» **REQUEST**
Output word for word the lines from the one with "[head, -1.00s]" to the final line of the data, both ends included, but skip the pictures.

» **DATASET SECTION**
•••
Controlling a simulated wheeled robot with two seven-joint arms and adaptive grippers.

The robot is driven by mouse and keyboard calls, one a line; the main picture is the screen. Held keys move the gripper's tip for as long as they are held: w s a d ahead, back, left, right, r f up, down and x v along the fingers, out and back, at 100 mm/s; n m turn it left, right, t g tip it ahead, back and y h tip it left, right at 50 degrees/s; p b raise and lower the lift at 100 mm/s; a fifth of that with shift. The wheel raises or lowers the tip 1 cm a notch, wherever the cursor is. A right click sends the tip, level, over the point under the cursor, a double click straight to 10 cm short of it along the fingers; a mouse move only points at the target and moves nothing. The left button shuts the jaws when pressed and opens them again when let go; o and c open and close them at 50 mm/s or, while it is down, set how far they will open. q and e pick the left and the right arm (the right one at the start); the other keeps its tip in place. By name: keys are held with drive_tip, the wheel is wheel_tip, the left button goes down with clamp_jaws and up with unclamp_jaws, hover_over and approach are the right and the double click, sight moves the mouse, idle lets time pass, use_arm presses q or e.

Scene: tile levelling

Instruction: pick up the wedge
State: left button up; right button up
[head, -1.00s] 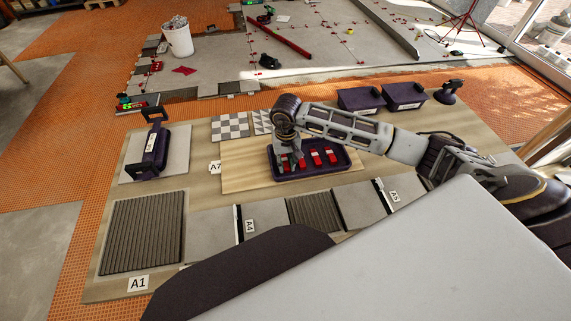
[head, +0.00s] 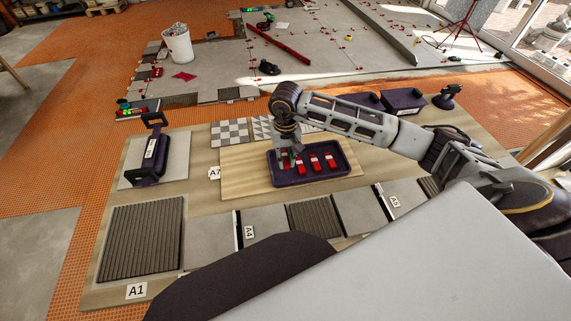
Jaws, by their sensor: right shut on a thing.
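A dark tray (head: 312,180) on the wooden board holds several small red wedges (head: 315,164) in a row. My right gripper (head: 286,160) points down over the left end of the tray and is shut on a red wedge there. The fingers and wrist hide most of that wedge, and I cannot tell if it is clear of the tray floor. The other red wedges lie to the right of the fingers. My left gripper is not in view.
A dark-handled tool (head: 152,158) stands on a grey tile at left. Patterned tiles (head: 229,132) lie behind the tray. Dark bins (head: 403,101) stand at the back right, beyond my arm. Grey and ribbed tiles (head: 143,235) line the front.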

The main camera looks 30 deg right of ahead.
•••
» **THE SOLUTION**
[head, -1.00s] 
[head, +0.00s] 
Jaws, by their sensor: right shut on a thing.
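A dark tray (head: 312,180) on the wooden board holds several small red wedges (head: 315,164) in a row. My right gripper (head: 286,160) points down over the left end of the tray and is shut on a red wedge there. The fingers and wrist hide most of that wedge, and I cannot tell if it is clear of the tray floor. The other red wedges lie to the right of the fingers. My left gripper is not in view.
A dark-handled tool (head: 152,158) stands on a grey tile at left. Patterned tiles (head: 229,132) lie behind the tray. Dark bins (head: 403,101) stand at the back right, beyond my arm. Grey and ribbed tiles (head: 143,235) line the front.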

The main camera looks 30 deg right of ahead.

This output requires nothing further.